A condenação, relacionada à publicação da reportagem “Negócio Suspeito”, veiculada pela revista IstoÉ em 2017, não apenas contraria decisões anteriores de primeira e segunda instâncias – que reconheceram a legitimidade e o caráter informativo da matéria – como representa um gesto simbólico de intimidação, vindo de uma das mais altas cortes do País.
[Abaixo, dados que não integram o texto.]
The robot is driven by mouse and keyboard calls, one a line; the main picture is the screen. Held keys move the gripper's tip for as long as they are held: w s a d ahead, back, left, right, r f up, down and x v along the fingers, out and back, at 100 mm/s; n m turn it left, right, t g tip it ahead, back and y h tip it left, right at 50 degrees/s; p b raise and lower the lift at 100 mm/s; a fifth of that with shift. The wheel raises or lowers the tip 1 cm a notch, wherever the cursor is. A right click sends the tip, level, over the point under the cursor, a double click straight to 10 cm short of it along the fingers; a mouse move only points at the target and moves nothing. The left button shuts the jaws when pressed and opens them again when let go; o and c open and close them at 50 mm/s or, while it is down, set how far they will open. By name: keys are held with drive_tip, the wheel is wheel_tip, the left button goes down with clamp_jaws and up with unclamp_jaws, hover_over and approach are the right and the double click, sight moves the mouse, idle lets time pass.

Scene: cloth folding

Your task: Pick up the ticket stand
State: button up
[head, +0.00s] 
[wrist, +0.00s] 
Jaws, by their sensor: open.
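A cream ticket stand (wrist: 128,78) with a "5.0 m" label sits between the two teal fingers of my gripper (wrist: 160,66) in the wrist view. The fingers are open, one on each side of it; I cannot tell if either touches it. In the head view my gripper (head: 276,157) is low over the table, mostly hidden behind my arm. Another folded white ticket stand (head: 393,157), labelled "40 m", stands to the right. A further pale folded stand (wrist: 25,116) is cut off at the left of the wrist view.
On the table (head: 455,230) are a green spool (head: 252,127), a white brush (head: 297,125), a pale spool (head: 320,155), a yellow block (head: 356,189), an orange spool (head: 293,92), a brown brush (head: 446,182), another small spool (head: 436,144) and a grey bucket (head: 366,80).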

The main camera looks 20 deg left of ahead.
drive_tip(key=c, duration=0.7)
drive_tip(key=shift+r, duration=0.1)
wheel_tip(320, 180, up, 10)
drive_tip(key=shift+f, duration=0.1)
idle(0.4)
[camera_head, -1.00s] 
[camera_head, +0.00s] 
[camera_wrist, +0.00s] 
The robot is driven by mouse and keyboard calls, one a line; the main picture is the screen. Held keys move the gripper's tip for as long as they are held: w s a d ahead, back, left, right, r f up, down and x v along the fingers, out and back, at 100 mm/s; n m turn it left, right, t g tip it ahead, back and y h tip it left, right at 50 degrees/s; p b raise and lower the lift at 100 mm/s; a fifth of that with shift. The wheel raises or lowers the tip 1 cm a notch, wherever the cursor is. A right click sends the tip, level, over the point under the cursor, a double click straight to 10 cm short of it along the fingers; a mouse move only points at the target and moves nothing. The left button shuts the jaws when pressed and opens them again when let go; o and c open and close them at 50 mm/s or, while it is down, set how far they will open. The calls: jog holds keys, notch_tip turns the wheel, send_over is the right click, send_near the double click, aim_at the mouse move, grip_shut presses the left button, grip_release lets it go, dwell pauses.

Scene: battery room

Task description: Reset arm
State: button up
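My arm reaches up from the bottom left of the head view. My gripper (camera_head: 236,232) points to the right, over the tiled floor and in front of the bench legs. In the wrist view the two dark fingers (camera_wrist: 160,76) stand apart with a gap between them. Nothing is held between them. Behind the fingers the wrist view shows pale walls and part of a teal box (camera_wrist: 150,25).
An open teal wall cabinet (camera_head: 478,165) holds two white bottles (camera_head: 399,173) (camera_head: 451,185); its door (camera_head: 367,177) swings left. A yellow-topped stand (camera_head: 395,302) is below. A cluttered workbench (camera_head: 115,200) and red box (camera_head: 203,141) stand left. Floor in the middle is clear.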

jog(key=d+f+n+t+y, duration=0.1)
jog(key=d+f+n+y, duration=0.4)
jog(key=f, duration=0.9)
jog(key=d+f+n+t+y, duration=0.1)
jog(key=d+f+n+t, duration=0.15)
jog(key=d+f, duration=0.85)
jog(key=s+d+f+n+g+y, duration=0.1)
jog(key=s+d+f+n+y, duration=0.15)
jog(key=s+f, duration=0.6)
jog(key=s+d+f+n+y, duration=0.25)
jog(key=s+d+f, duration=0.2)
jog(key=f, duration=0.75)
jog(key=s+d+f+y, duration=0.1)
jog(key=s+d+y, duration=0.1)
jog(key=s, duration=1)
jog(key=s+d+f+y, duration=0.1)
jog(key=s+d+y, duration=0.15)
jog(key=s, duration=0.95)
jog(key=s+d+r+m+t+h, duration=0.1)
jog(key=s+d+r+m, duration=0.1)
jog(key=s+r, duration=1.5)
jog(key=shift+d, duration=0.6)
O episódio ganha contornos ainda mais inquietantes pelo fato de que o relator do caso, ministro Villas Bôas Cueva, inicialmente rejeitou o recurso de Gilmar Mendes de forma monocrática, mas quase quatro anos depois, e sem que qualquer novo fato fosse apresentado, mudou completamente seu entendimento. Em nova análise, alegou que a reportagem estaria “permeada de ironias e insinuações” contra o ministro, argumento que convenceu outros quatro magistrados da Corte a acompanhá-lo na decisão de condenação.
Mais do que o valor monetário, o que se estabelece agora é um perigoso precedente judicial: o de que jornalistas podem ser duramente punidos — inclusive de maneira pessoal — por reportagens que envolvam membros do Judiciário, mesmo que amparadas por documentos e elementos investigativos, como reconhecido pelas instâncias inferiores.
A decisão fere diretamente a missão da imprensa de fiscalizar os Poderes e zela por uma sociedade democrática. Quando um jornalista é condenado por informar, com base em documentos, fatos que envolvem autoridades públicas, abre-se uma brecha grave para a censura velada e para o silenciamento da crítica.
Ao atingir Octávio Costa, presidente de uma das instituições mais emblemáticas da história democrática brasileira, a ABI, o STJ sinaliza um alerta vermelho à sociedade: os jornalistas não apenas podem ser punidos por cumprir seu dever, mas também devem temer os efeitos colaterais de reportar sobre quem detém poder.
É imperativo que essa decisão seja amplamente debatida, questionada e, se possível, revertida. A liberdade de imprensa não pode ser subjugada ao conforto das autoridades. O papel da mídia livre e crítica é, e sempre será, desconfortar o poder em nome do interesse público. E quando isso é ameaçado, toda a sociedade perde.